Discrète, Kenza Melehi fait partie du cercle très fermé des grands noms de la création marocaine. Depuis quelques semaines, elle a réinvesti un riad de l’époque saâdienne pour y puiser son inspiration et présenter ses collections.
Comme dans tous les riads, la porte ne laisse rien présager des merveilles qui se trouvent derrière. Passez le couloir et ses alcôves, montez les marches… Et c’est un petit bijou de la fin du 15e, début 16e, qui s’offre à vous. Au centre, une fontaine de marbre blanc veille sur un patio aux zelliges jalousement préservés. De chaque côté, de grandes portes en bois peintes et sculptées s’ouvrent sur des salons encadrés par des dentelles de marbre, tous plus richement ornés les uns que les autres. Mais cela, vous ne le verrez qu’une fois que votre oeil se sera détaché des créations de Kenza Melehi. Soie, mousseline, georgette, dentelle, brocarts, velours… les matières rivalisent de raffinement. Quant aux broderies, on s’extasie devant tant de délicatesse.

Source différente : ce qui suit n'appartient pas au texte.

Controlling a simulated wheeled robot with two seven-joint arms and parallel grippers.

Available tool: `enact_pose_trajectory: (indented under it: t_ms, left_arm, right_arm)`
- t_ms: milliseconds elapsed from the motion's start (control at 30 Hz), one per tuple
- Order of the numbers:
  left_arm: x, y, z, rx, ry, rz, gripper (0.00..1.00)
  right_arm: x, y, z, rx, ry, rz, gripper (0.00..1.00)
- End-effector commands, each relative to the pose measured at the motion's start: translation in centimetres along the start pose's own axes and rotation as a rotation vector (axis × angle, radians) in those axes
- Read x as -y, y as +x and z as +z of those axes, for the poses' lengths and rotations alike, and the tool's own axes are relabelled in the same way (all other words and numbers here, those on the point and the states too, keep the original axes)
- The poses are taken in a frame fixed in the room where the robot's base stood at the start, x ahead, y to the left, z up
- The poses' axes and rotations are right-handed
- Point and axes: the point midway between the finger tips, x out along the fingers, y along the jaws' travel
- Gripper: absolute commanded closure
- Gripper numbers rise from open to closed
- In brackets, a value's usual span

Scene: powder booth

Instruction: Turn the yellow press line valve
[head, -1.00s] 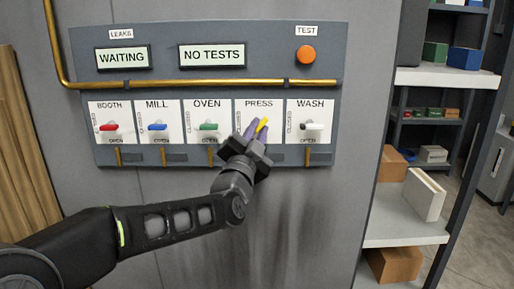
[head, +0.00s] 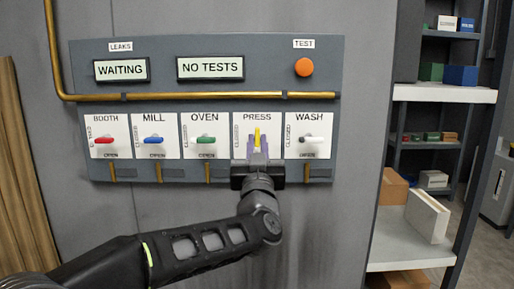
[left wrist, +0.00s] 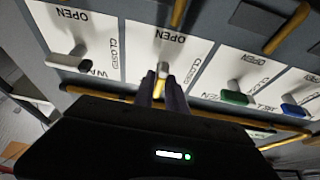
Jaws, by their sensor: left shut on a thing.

Née à Asilah, au nord du Maroc, Kenza voue depuis son adolescence une vraie passion pour la mode. C’est elle qui habille sa famille, qui choisit les tissus et les modèles. De cette sensibilité, elle décide d’en faire un métier. Direction le Canada. Après des études en communication, elle intègre une école de stylisme à Montréal. En 1996, elle fait un court séjour à Marrakech pour assister à l’exposition de son frère, Mohamed Melehi, à La Mamounia. Elle y croise Abel Damoussi… Lui aussi n’est que de passage. Installé à Londres, il est là pour superviser la décoration des fêtes de fin d’année du célèbre palace. Coup de foudre. Kenza quitte le Canada, Abel, l’Angleterre et ils s’installent à Marrakech. Leur romance commence par l’achat d’une kasbah près d’Agafay et d’un riad en médina. Leur idée : offrir aux visiteurs de passage deux expériences d’hébergement totalement différentes et pourtant complémentaires.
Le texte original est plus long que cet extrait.